EXERCISE PROMPT
Count how many lines contain "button" and reply with that number only.

SUPPLIED MATERIAL
START
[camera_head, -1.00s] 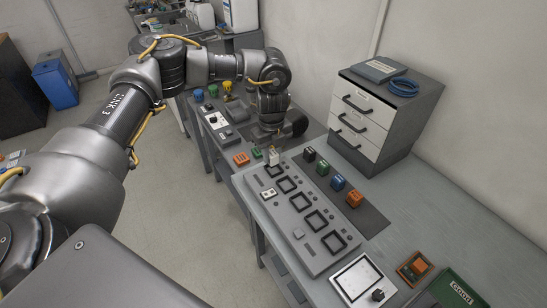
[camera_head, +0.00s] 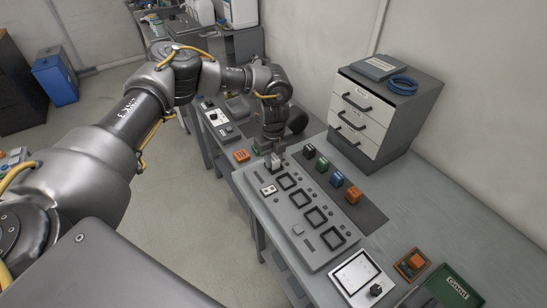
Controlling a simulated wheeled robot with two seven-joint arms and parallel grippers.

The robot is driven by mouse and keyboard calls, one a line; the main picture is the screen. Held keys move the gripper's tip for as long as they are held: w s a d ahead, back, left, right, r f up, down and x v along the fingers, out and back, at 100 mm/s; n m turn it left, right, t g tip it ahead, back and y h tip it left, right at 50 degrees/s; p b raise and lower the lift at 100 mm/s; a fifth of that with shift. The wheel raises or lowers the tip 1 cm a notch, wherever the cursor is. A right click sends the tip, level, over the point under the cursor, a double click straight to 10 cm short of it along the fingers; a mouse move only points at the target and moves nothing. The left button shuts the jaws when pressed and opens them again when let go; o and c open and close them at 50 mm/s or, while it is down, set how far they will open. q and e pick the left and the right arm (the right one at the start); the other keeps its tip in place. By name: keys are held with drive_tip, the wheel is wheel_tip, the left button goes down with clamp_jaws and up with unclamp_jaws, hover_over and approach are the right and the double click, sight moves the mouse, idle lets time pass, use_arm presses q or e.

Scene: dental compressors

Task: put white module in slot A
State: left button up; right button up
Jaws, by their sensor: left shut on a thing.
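My left gripper (camera_head: 273,150) points down over the far end of the grey panel (camera_head: 283,218) on the bench. It is shut on the white module (camera_head: 274,163), of which only a small part shows below the fingers. The module is at or just above the panel's far end; I cannot tell whether it touches or sits in a slot. Several dark-framed square slots run along the panel, such as this open one (camera_head: 289,182). The slot letters are too small to read. My right gripper is not in view.
Black (camera_head: 309,150), green (camera_head: 323,164), blue (camera_head: 337,179) and orange (camera_head: 354,194) modules stand on a dark mat right of the panel. A drawer cabinet (camera_head: 374,115) stands behind.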

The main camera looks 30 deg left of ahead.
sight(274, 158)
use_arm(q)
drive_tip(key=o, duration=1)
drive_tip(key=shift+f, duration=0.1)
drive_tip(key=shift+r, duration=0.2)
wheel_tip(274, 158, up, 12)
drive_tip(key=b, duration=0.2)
END
FINAL RESULT
2